Which is common sense. “Sole and unreviewable discretion” isn’t sole and unreviewable if parties with large ideological (and monetary) stakes in a government determination can second-guess the decision-making process behind the determination.

As previously explained, Jackson’s Make the Road decision was, at bottom, a political ruling. It belies her promises to the committee this week that as a judge, she is “constrained to interpret the text,” to “stay in her lane,” and to not bring in “personal views and policy preferences.”

More than any other candidate considered by Biden, Jackson is likely to do just that. That’s why pack-the-court radicals demanded that Biden choose her — and why they attacked U.S. District Judge Michelle Childs.
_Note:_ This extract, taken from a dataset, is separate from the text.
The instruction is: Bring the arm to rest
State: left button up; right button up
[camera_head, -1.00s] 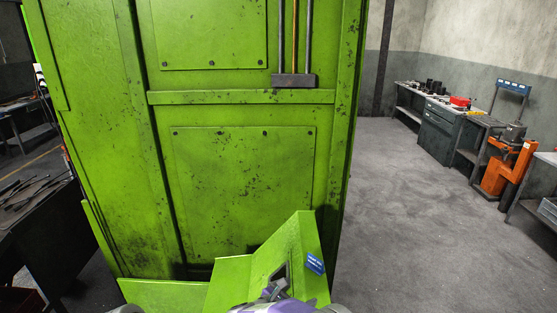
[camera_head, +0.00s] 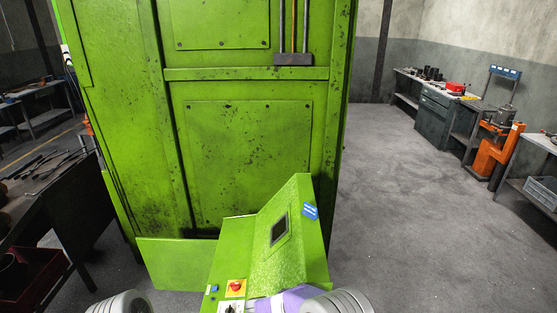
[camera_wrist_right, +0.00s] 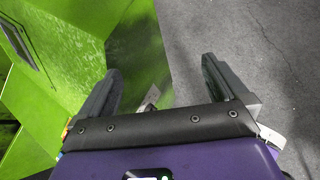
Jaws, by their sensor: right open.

One final matter: Republicans dispirited by Jackson’s nomination can thank former President Donald Trump.

Yes, Trump was the victim of an outrageous campaign to smear him as a Russian agent — one joined in by most of the media, congressional Democrats, and corrupt actors inside the government.

Likewise, the media’s suppression of the Hunter Biden laptop story may well have affected the outcome of the 2020 race.

But while Republicans in GOP-controlled statehouses have a duty to roll back the last-minute changes to voting rules before the 2020 election and to ensure election integrity going forward, Trump has never come close to proving his claim that he won the 2020 election.

In Georgia, where his legal team would dismiss all of its lawsuits without ever providing evidence, his message before that state’s January 2021 Senate runoffs was that Republican votes would be stolen —  suppressing GOP turnout and handing both contests to the Democratic challengers and Senate control to their party.

Trump’s post-election shenanigans have cost the GOP dearly. The inevitable confirmation of Ketanji Brown Jackson is just the latest example.